Namun dalam implementasinya, seringkali guru menghadapi berbagai masalah dalam menulis karya tulis ilmiah. Diantaranya, lemahnya motivasi guru dalam menulis dan perlu dicari apa penyebabnya. Lemahnya motivasi guru dalam menulis dapat dilihat pada beberapa indicator. Yakni lemahnya kemampuan guru dalam menulis bahan ajar.
Lemahnya kemampuan guru dalam melakukan administrasi pendidikan. Selanjutnya, lemahnya guru dalam menulis karya tulis imiah atau artikel-artikel lainnya. Kita sering menemukan di lapangan jarang menemukan tulisan-tulisan guru yang dimuat di jurnal-jurnal ilmiah. Selain itu kurangnya membaca, tidak adanya budaya menulis di sekolah serta kemampuan berbahasa guru kurang.

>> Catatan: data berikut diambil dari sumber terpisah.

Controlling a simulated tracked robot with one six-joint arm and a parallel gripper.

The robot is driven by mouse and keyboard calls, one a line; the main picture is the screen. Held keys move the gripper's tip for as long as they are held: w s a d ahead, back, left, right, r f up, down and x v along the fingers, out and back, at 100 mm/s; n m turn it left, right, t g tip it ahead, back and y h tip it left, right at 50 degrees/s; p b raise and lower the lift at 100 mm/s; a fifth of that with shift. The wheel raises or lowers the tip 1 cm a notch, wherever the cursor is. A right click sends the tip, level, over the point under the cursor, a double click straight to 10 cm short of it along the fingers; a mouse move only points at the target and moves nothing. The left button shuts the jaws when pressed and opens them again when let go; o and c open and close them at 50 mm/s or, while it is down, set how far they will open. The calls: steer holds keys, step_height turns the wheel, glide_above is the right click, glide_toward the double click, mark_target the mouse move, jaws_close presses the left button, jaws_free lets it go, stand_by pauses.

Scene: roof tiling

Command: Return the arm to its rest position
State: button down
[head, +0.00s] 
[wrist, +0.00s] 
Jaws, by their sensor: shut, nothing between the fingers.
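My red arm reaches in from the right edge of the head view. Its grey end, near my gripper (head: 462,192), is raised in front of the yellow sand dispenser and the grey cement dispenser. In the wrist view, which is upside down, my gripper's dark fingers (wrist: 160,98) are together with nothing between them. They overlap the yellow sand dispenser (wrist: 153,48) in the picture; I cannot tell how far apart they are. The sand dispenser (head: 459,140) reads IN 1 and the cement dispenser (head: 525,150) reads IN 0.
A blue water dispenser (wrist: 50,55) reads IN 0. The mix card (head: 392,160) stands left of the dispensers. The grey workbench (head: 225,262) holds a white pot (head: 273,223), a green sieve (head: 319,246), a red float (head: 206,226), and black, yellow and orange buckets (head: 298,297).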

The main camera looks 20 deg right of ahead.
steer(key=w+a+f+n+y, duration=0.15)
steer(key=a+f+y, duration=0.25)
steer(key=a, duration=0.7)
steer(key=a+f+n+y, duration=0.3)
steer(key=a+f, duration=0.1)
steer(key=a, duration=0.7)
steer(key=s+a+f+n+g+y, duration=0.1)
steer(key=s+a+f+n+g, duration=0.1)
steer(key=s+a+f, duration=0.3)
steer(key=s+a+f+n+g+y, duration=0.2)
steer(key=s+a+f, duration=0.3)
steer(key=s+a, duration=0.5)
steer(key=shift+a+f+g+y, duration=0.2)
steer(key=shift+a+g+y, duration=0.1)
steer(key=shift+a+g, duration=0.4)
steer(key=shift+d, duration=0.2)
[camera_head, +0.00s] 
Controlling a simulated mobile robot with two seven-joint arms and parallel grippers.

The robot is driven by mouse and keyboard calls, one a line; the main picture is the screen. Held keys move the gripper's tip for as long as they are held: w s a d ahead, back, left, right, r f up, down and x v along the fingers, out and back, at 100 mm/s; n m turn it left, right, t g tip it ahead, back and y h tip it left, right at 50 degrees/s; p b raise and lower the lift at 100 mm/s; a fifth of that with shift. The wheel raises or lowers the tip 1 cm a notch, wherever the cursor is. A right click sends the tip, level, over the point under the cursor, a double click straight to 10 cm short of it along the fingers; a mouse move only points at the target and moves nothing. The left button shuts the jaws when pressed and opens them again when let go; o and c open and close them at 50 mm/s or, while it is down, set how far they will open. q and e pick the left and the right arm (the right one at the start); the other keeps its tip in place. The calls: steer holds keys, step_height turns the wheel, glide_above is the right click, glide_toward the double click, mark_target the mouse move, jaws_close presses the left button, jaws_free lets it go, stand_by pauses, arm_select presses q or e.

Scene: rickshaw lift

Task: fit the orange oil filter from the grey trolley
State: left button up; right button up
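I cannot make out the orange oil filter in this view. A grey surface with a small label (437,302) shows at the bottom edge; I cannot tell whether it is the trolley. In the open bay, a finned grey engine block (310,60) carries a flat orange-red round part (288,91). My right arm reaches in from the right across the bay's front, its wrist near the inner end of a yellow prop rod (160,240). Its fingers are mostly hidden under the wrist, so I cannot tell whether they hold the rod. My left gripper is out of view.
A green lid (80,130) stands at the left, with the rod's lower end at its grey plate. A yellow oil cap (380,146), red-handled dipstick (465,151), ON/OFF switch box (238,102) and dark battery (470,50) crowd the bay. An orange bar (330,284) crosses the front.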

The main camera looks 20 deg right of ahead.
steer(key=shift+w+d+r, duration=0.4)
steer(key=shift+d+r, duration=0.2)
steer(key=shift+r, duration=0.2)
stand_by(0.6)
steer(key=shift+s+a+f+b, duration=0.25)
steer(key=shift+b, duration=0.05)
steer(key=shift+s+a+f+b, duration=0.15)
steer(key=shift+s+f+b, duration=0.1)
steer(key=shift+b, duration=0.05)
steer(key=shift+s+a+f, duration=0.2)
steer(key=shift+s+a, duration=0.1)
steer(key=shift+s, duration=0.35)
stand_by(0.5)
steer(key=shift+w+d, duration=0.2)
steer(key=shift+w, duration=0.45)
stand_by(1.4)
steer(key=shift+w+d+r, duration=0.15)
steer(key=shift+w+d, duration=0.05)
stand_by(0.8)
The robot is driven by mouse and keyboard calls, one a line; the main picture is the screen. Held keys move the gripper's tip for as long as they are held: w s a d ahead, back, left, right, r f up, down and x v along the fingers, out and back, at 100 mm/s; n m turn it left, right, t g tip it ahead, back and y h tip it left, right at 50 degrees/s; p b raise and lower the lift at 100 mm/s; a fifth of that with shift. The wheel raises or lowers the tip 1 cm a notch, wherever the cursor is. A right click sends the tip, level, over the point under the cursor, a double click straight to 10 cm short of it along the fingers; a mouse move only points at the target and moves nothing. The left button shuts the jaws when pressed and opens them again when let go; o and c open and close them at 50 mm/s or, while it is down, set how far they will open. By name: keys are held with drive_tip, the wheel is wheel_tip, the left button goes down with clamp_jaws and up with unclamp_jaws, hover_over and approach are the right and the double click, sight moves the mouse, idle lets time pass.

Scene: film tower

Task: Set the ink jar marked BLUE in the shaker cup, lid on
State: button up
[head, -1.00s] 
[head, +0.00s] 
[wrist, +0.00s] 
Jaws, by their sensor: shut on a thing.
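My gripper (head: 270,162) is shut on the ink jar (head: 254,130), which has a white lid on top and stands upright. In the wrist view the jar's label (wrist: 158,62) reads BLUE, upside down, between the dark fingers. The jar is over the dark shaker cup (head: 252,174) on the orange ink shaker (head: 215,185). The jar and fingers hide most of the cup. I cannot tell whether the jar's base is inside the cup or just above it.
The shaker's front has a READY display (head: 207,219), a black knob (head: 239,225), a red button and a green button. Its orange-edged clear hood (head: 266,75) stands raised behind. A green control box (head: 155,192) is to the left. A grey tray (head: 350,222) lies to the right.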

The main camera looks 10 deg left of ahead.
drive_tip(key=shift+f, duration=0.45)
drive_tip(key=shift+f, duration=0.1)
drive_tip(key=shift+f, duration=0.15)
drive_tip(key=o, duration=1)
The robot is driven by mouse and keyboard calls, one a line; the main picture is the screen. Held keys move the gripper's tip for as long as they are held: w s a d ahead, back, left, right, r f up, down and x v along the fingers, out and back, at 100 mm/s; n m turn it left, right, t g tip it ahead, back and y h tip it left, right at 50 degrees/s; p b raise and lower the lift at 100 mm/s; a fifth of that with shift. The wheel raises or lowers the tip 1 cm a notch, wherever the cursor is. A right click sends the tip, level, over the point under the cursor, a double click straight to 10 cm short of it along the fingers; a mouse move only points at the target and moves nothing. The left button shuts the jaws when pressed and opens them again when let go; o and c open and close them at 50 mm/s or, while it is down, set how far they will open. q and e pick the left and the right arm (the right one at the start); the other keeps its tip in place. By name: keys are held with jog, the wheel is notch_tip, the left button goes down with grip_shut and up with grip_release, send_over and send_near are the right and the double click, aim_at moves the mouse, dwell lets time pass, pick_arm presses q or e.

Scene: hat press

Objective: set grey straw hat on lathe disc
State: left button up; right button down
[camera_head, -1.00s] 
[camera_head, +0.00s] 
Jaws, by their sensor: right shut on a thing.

Menurut Suriasumantri (1985) mengatakan bahwa keunikan manusia bukan terletak pada kemampuan berpikirnya, melainkan terletak pada kemampuannya berbahasa. Tidak sistematis dalam berpikir, mengakibatkan apa yang ditulis kadang tidak nyambung antara permasalahan, pemecahan dan penarikan kesimpulan. Guru harus memotivasi dirinya untuk menulis sebab guru adalah penggali dan penerus ilmu pengetahuan kepada peserta didik. Karya guru sebenarnya akan menjadi lebih baik dan bermanfaat apabila permasalahan yang ditulis dialami sendiri oleh guru sehingga guru tahu persis penyebabnya/pengaruhnya, sekaligus juga dapat memecahkan masalahnya. (Menulis merupakan sarana melatih untuk berpikir logis dan sistematis sehingga kemampuan tersebut dapat juga menjadi dasar dalam proses belajar mengajar dan berdiskusi. Guru mampu dan bisa menjadi pembimbing peserta didik dalam penulisan karya tulis ilmiah.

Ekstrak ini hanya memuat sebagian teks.